Question

The value of \[ \int_{-\frac{\pi}{2}}^{\frac{\pi}{2}} \frac{\cos^2 x}{1 + 2^{-x}} \, dx \] is equal to:

• A. \( \frac{\pi}{3} \)
• B. \( \frac{\pi}{4} \)
• C. 1
• D. \( \frac{1}{2} \)
• E. \( \frac{\pi}{2} \)

Hint:

When faced with integrals involving symmetric limits, use substitution to exploit the symmetry and simplify the computation.

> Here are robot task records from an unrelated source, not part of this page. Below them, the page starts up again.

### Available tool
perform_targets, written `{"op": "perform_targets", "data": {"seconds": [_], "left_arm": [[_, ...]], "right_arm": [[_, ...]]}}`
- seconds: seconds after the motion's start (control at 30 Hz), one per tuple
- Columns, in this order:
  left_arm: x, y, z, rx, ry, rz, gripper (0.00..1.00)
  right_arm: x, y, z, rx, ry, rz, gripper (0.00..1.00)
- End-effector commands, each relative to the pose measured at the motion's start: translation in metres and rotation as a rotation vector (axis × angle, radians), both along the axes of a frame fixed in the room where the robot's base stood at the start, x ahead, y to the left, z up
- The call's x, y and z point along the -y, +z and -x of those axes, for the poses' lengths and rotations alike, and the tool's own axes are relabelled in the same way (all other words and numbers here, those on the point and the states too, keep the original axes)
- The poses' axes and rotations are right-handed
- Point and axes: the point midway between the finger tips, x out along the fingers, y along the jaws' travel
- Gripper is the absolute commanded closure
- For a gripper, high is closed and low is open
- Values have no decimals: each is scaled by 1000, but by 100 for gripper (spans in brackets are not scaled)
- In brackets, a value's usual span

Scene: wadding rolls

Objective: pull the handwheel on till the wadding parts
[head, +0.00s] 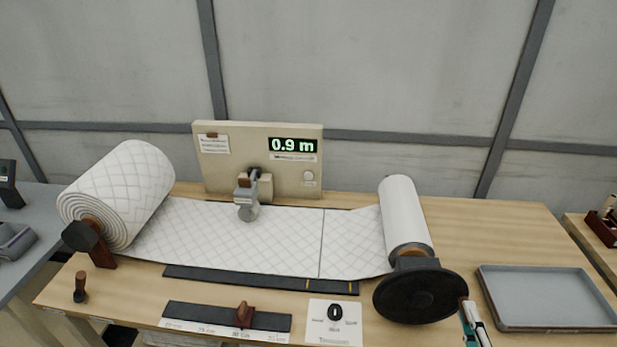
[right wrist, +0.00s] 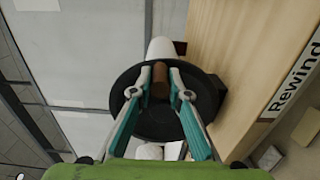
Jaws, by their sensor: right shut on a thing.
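The black handwheel (head: 420,296) sits on the front end of the right take-up roll (head: 404,212). My right gripper (head: 466,312) is at the wheel's right rim. In the right wrist view its fingers (right wrist: 160,88) are shut on the brown handle (right wrist: 159,74) of the wheel. White quilted wadding (head: 270,238) runs flat from the thick left roll (head: 122,192) to the right roll. A thin dark line crosses the wadding left of the right roll; I cannot tell if it is parted there. My left gripper is not in view.
A beige panel (head: 229,172) behind the wadding reads 0.9 m, with a grey clamp-like part (head: 246,199) over the sheet. A slider scale (head: 200,314) and a dial card (head: 334,334) lie in front. A grey tray (head: 484,284) stands right of the wheel.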

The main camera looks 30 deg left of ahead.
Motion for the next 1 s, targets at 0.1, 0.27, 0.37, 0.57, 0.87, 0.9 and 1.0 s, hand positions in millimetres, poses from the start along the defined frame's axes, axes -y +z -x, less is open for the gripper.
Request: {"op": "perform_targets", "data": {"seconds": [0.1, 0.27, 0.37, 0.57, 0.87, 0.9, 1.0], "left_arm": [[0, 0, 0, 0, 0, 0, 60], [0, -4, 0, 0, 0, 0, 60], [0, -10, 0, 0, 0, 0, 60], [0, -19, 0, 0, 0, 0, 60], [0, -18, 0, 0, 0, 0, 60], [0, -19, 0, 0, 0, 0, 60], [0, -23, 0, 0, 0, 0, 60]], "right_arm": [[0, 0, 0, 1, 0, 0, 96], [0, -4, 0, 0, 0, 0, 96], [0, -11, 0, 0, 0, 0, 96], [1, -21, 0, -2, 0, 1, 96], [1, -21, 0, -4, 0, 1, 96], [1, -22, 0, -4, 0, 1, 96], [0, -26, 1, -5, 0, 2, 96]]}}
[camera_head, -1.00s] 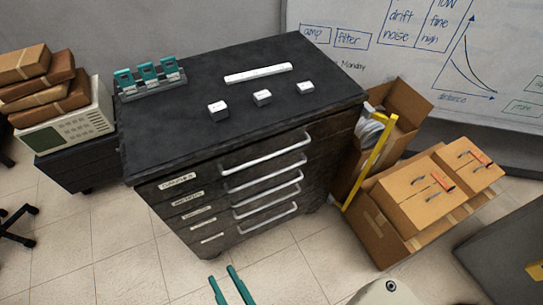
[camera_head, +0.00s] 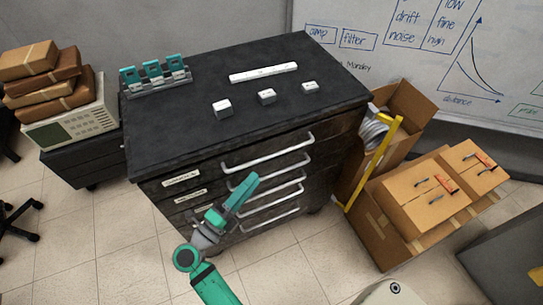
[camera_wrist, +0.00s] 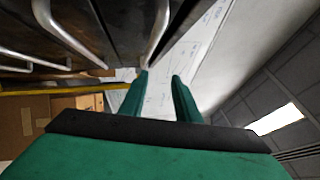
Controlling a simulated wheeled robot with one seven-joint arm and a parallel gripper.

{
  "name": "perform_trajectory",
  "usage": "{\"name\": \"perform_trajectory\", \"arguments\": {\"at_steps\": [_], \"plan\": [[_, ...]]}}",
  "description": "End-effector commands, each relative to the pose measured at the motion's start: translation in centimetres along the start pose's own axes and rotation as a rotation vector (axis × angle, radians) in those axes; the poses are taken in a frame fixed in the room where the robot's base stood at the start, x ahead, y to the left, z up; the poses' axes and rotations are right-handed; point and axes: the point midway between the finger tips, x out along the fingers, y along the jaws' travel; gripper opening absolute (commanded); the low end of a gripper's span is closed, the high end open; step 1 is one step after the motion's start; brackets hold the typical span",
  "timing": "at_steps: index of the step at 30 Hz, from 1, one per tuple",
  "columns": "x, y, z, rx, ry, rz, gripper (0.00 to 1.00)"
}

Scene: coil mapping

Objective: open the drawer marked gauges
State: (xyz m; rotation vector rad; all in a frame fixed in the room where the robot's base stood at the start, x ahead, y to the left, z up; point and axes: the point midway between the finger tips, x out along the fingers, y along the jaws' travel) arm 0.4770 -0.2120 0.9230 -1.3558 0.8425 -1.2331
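A black cabinet (camera_head: 150,160) has several stacked drawers, each with a silver bar handle and a white label on the left. The top label (camera_head: 182,179) is too small to read for certain, so I cannot tell which drawer says gauges. The top handle (camera_head: 268,158) is unobstructed. My gripper (camera_head: 250,183) is in front of the cabinet, just below the top handle and over the lower handles. In the wrist view my gripper (camera_wrist: 159,77) has its teal fingers apart with nothing between them. A handle (camera_wrist: 157,38) comes down near the left fingertip; contact is unclear. All drawers look closed.
On the cabinet top are small white blocks (camera_head: 222,107), a long white bar (camera_head: 263,73) and a rack with teal pieces (camera_head: 157,83). Cardboard boxes (camera_head: 428,200) and a yellow frame (camera_head: 374,165) stand at the right. Floor in front is clear.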

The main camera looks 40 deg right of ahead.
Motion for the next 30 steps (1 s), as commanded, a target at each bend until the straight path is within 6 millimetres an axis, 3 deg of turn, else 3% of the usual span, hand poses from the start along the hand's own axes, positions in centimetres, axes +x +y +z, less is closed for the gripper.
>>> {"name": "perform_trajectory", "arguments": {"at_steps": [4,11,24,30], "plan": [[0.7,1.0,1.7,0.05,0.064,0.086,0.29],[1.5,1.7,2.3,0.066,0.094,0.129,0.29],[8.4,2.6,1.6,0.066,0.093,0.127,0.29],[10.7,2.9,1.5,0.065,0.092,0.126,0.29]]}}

In this case, symmetry allowed us to reduce the problem.

Answer 1

The Correct Option is B

We are asked to evaluate the following integral: \[ I = \int_{-\frac{\pi}{2}}^{\frac{\pi}{2}} \frac{\cos^2 x}{1 + 2^{-x}} \, dx. \] Step 1: First, let's check if we can use symmetry. We notice that the limits of integration are symmetric, from \( -\frac{\pi}{2} \) to \( \frac{\pi}{2} \).
Consider the substitution \( x = -t \), so that \( dx = -dt \). 
The limits of integration will change as follows: when \( x = -\frac{\pi}{2} \), \( t = \frac{\pi}{2} \), and when \( x = \frac{\pi}{2} \), \( t = -\frac{\pi}{2} \). The integral becomes:
\[ I = \int_{\frac{\pi}{2}}^{-\frac{\pi}{2}} \frac{\cos^2(-t)}{1 + 2^{t}} (-dt). \] Since \( \cos^2(-t) = \cos^2(t) \), the integral simplifies to: \[ I = \int_{-\frac{\pi}{2}}^{\frac{\pi}{2}} \frac{\cos^2 t}{1 + 2^{t}} \, dt. \] This is exactly the same as the original integral.
Step 2: Let's now add the original integral and the transformed integral. By symmetry, we have:
\[ 2I = \int_{-\frac{\pi}{2}}^{\frac{\pi}{2}} \left( \frac{\cos^2 x}{1 + 2^{-x}} + \frac{\cos^2 x}{1 + 2^{x}} \right) dx. \] Notice that: \[ \frac{\cos^2 x}{1 + 2^{-x}} + \frac{\cos^2 x}{1 + 2^{x}} = \cos^2 x \left( \frac{1}{1 + 2^{-x}} + \frac{1}{1 + 2^{x}} \right). \] Step 3: Simplify the sum inside the parentheses: \[ \frac{1}{1 + 2^{-x}} + \frac{1}{1 + 2^{x}} = \frac{(1 + 2^x) + (1 + 2^{-x})}{(1 + 2^{-x})(1 + 2^x)} = \frac{2 + 2^x + 2^{-x}}{(1 + 2^{-x})(1 + 2^x)}. \] Using the identity \( 2^x + 2^{-x} = 2 \cosh(x \ln 2) \), we get: \[ \frac{2 + 2^x + 2^{-x}}{(1 + 2^{-x})(1 + 2^x)} = 2. \] Step 4: The integral becomes: \[ 2I = \int_{-\frac{\pi}{2}}^{\frac{\pi}{2}} 2 \cos^2 x \, dx. \] Now, use the identity \( \cos^2 x = \frac{1 + \cos 2x}{2} \), so the integral becomes: \[ 2I = \int_{-\frac{\pi}{2}}^{\frac{\pi}{2}} \left( 1 + \cos 2x \right) \, dx. \] Step 5: Evaluate the integral: \[ 2I = \left[ x + \frac{\sin 2x}{2} \right]_{-\frac{\pi}{2}}^{\frac{\pi}{2}}. \] The sine term vanishes at both limits, so we are left with: \[ 2I = \left( \frac{\pi}{2} - \left( -\frac{\pi}{2} \right) \right) = \pi. \] Thus: \[ I = \frac{\pi}{4}. \] Thus, the correct answer is option (B).